Brouillette acknowledged the seriousness of the issue and said he didn’t want to minimize the importance of improving safety measures. However, he said Norfolk Southern continues to step up precautions as technology improves.
“We all strive to improve ourselves and our operations, but these guys are doing exactly that,” he said.
Norfolk Southern controls dust at the terminal by spraying coal cars with water and suppression agents, using hoods and wind guards on conveyer belts and sweeping up coal from the pier deck, according to its website. Past Norfolk Southern measurements of air quality have found amounts of particulates below EPA limits.

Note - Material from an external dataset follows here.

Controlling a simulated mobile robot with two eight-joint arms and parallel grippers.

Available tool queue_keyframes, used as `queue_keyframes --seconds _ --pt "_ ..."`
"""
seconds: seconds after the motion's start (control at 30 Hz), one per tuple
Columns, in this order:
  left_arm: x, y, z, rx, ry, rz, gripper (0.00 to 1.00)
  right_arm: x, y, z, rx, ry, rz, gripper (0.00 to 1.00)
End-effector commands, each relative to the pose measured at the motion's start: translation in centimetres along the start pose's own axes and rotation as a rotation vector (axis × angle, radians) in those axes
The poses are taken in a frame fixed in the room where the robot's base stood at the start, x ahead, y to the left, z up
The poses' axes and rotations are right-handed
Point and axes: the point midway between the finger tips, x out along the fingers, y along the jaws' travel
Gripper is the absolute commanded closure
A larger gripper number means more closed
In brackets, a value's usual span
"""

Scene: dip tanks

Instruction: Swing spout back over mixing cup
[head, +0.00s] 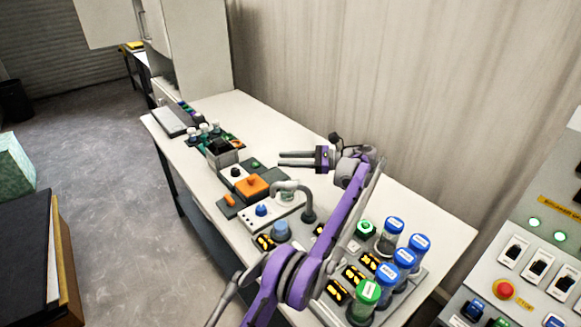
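A grey curved spout (306,198) rises from a dark round base on the table and arcs left. Its outlet end hangs over or near a white panel with a blue knob (261,210). A small blue-grey round piece (281,229) stands in front of the spout, beside a yellow-lit display; I cannot tell whether it is the mixing cup. My right gripper is not in view.
Jars with blue lids (394,224) and a green-lidded jar (367,293) stand at the right. An orange block (252,188) and a dark open box (222,154) are further left. A control panel (536,262) stands at far right. The wall runs behind the table.

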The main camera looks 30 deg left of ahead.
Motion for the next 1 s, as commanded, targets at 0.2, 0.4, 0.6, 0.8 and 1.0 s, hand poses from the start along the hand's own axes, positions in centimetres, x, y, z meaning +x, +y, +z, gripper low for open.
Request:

Environmentalists have asked the company to enclose the two “dumpers” used to turn the coal onto the conveyer belts, but the company has said the move is too expensive, according to Virginian-Pilot reporting.
Brouillette said coal operations like Lambert’s Point are just one piece of the “all of the above” energy policy that President Donald Trump asked him to help pursue — a policy that also included natural gas, oil and renewable energy like solar power.
As part of that policy, Brouillette said he supported state and regional efforts to build offshore wind farms and attract the industry to Hampton Roads. Dominion Energy plans to build a large, 2.6-gigawatt wind farm off the coast of Virginia Beach by 2026, and Avangrid Renewables plans to build a similarly sized operation near Kitty Hawk, North Carolina, by 2030.
“Renewable energy, whether it be offshore wind, onshore wind or onshore solar, needs a partner,” Brouillette said. “That partner is coal. That partner is natural gas.”
The Lambert’s Point Docks facility employs around 400 people and can process more than 8,000 tons of coal an hour. Hampton Roads is the largest coal-exporting port in the country. Exports out of Lambert’s Point Docks for the year to date was 7.83 million tons in August, an almost 20% decrease from 9.78 million tons in 2019.